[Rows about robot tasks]
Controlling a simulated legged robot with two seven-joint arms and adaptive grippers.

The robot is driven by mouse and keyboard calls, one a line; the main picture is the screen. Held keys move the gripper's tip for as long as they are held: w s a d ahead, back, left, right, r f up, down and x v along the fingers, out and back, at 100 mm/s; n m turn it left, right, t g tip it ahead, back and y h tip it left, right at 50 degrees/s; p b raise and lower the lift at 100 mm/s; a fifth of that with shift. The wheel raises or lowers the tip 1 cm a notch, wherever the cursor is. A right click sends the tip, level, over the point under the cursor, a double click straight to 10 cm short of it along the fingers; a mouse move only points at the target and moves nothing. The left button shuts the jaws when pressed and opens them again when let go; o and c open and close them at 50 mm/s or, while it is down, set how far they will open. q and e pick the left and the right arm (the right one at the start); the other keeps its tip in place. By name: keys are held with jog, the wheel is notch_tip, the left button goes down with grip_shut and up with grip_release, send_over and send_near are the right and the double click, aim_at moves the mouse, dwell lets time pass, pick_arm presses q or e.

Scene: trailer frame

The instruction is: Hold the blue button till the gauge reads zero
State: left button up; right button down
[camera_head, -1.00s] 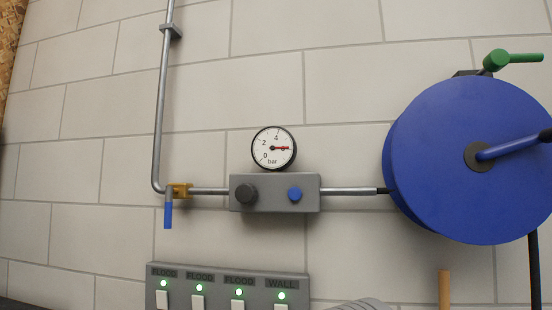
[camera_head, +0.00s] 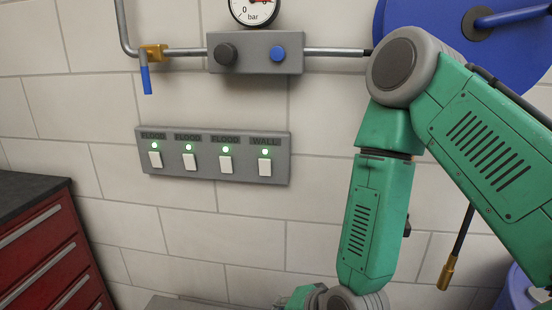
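The blue button (camera_head: 277,53) sits on the right part of a grey wall-mounted block (camera_head: 254,66); nothing touches it. The round pressure gauge (camera_head: 252,14) stands above the block, its top cut off by the picture edge. Its 0 and "bar" marks show, with a bit of red needle at the top edge pointing right; I cannot read its value exactly. My right arm's green links come in from the right, bend right of the block and run down out of the picture. Neither gripper shows.
A dark knob (camera_head: 225,54) sits left of the button. A brass valve with a blue lever (camera_head: 146,80) is on the pipe. A switch panel (camera_head: 214,153) with green lights is below. A blue hose reel (camera_head: 500,50) is partly behind my arm. A red cabinet (camera_head: 50,255) stands lower left.

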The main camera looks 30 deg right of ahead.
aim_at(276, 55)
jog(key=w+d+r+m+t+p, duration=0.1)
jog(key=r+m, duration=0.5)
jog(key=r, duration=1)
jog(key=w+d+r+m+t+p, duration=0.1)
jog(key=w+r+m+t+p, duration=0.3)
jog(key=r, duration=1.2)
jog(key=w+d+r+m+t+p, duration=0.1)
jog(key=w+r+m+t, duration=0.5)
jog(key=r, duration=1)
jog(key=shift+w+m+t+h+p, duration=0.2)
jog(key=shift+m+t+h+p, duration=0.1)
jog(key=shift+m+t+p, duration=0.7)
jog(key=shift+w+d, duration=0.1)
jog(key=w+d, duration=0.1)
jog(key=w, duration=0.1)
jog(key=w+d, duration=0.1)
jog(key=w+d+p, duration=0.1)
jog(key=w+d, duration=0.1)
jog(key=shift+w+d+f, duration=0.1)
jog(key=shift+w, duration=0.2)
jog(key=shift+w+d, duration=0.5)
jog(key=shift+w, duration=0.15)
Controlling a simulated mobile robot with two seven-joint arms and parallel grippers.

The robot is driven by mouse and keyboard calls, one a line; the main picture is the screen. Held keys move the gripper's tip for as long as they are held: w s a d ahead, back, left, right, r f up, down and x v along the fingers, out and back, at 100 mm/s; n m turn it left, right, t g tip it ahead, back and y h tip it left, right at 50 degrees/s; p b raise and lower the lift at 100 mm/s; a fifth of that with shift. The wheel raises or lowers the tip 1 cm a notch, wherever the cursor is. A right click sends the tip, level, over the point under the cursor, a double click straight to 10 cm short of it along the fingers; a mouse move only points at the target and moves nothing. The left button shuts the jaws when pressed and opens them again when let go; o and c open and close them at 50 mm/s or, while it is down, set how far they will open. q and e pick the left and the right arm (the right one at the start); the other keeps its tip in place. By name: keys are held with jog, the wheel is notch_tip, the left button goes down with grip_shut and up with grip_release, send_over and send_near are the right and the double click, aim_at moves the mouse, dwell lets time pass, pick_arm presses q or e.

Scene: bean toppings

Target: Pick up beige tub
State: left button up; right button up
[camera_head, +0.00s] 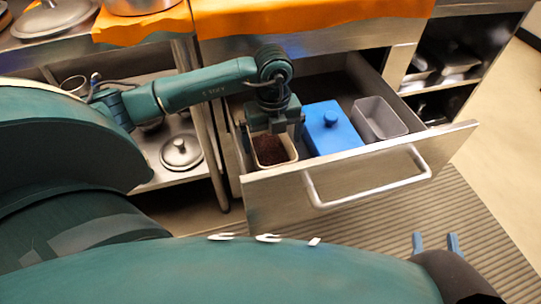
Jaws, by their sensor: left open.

Required work: Leave out the pictures and repeat everything else in the records exactly.

Final result:
Controlling a simulated legged robot with two seven-joint arms and adaptive grippers.

The robot is driven by mouse and keyboard calls, one a line; the main picture is the screen. Held keys move the gripper's tip for as long as they are held: w s a d ahead, back, left, right, r f up, down and x v along the fingers, out and back, at 100 mm/s; n m turn it left, right, t g tip it ahead, back and y h tip it left, right at 50 degrees/s; p b raise and lower the lift at 100 mm/s; a fifth of that with shift. The wheel raises or lowers the tip 1 cm a notch, wherever the cursor is. A right click sends the tip, level, over the point under the cursor, a double click straight to 10 cm short of it along the fingers; a mouse move only points at the target and moves nothing. The left button shuts the jaws when pressed and opens them again when let go; o and c open and close them at 50 mm/s or, while it is down, set how far they will open. q and e pick the left and the right arm (the right one at the start); the other keeps its tip in place. By name: keys are held with jog, the wheel is notch_tip, the left button goes down with grip_shut and up with grip_release, send_over and send_near are the right and the double click, aim_at moves the mouse, dwell lets time pass, pick_arm presses q or e.

Scene: trailer frame

The instruction is: Hold the blue button till the gauge reads zero
State: left button up; right button down
[camera_head, -1.00s] 
[camera_head, +0.00s] 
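The blue button (camera_head: 277,53) sits on the right part of a grey wall-mounted block (camera_head: 254,66); nothing touches it. The round pressure gauge (camera_head: 252,14) stands above the block, its top cut off by the picture edge. Its 0 and "bar" marks show, with a bit of red needle at the top edge pointing right; I cannot read its value exactly. My right arm's green links come in from the right, bend right of the block and run down out of the picture. Neither gripper shows.
A dark knob (camera_head: 225,54) sits left of the button. A brass valve with a blue lever (camera_head: 146,80) is on the pipe. A switch panel (camera_head: 214,153) with green lights is below. A blue hose reel (camera_head: 500,50) is partly behind my arm. A red cabinet (camera_head: 50,255) stands lower left.

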The main camera looks 30 deg right of ahead.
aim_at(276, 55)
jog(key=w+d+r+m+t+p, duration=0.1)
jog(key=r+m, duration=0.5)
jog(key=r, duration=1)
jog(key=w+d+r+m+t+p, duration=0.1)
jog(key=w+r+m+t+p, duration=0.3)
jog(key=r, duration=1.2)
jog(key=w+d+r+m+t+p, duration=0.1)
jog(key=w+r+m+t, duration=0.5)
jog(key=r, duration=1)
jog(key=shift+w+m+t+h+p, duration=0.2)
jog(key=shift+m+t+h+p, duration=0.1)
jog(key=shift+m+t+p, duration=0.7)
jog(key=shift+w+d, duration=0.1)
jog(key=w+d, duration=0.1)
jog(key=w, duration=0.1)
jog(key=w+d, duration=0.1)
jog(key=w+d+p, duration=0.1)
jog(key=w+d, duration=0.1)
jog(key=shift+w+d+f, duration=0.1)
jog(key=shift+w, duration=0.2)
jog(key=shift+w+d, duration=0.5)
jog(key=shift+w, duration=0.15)
Controlling a simulated mobile robot with two seven-joint arms and parallel grippers.

The robot is driven by mouse and keyboard calls, one a line; the main picture is the screen. Held keys move the gripper's tip for as long as they are held: w s a d ahead, back, left, right, r f up, down and x v along the fingers, out and back, at 100 mm/s; n m turn it left, right, t g tip it ahead, back and y h tip it left, right at 50 degrees/s; p b raise and lower the lift at 100 mm/s; a fifth of that with shift. The wheel raises or lowers the tip 1 cm a notch, wherever the cursor is. A right click sends the tip, level, over the point under the cursor, a double click straight to 10 cm short of it along the fingers; a mouse move only points at the target and moves nothing. The left button shuts the jaws when pressed and opens them again when let go; o and c open and close them at 50 mm/s or, while it is down, set how far they will open. q and e pick the left and the right arm (the right one at the start); the other keeps its tip in place. By name: keys are held with jog, the wheel is notch_tip, the left button goes down with grip_shut and up with grip_release, send_over and send_near are the right and the double click, aim_at moves the mouse, dwell lets time pass, pick_arm presses q or e.

Scene: bean toppings

Target: Pick up beige tub
State: left button up; right button up
[camera_head, +0.00s] 
Jaws, by their sensor: left open.

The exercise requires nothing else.